* _Work to complete_: Identify the lines that include the word "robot", then copy all of them.

--------

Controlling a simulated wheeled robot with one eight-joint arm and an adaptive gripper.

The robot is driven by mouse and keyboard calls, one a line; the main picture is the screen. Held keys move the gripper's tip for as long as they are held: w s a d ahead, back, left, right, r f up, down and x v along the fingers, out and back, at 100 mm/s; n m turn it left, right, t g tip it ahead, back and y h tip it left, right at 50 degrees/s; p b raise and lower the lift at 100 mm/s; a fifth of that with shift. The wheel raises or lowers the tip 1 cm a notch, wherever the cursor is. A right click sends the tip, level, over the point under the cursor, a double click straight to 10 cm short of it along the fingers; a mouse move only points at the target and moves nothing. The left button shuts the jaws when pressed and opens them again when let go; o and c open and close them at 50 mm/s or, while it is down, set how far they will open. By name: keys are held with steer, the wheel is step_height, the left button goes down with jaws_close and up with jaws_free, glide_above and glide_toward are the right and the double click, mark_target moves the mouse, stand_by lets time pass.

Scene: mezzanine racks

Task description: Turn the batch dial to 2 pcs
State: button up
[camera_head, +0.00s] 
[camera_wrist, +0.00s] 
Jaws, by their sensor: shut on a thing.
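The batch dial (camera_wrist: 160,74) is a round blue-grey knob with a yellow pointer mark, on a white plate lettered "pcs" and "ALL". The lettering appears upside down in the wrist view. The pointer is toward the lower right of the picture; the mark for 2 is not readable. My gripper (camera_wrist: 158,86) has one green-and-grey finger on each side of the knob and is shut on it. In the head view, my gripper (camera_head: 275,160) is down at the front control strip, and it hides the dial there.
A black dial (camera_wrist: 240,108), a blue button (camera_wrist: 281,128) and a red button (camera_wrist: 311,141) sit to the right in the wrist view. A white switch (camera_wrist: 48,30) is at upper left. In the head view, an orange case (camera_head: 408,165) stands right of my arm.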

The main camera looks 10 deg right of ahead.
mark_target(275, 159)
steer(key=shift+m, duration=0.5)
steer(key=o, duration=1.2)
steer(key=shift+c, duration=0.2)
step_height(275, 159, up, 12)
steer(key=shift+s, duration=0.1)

--------

* _Answer to the exercise_:
Controlling a simulated wheeled robot with one eight-joint arm and an adaptive gripper.
The robot is driven by mouse and keyboard calls, one a line; the main picture is the screen. Held keys move the gripper's tip for as long as they are held: w s a d ahead, back, left, right, r f up, down and x v along the fingers, out and back, at 100 mm/s; n m turn it left, right, t g tip it ahead, back and y h tip it left, right at 50 degrees/s; p b raise and lower the lift at 100 mm/s; a fifth of that with shift. The wheel raises or lowers the tip 1 cm a notch, wherever the cursor is. A right click sends the tip, level, over the point under the cursor, a double click straight to 10 cm short of it along the fingers; a mouse move only points at the target and moves nothing. The left button shuts the jaws when pressed and opens them again when let go; o and c open and close them at 50 mm/s or, while it is down, set how far they will open. By name: keys are held with steer, the wheel is step_height, the left button goes down with jaws_close and up with jaws_free, glide_above and glide_toward are the right and the double click, mark_target moves the mouse, stand_by lets time pass.

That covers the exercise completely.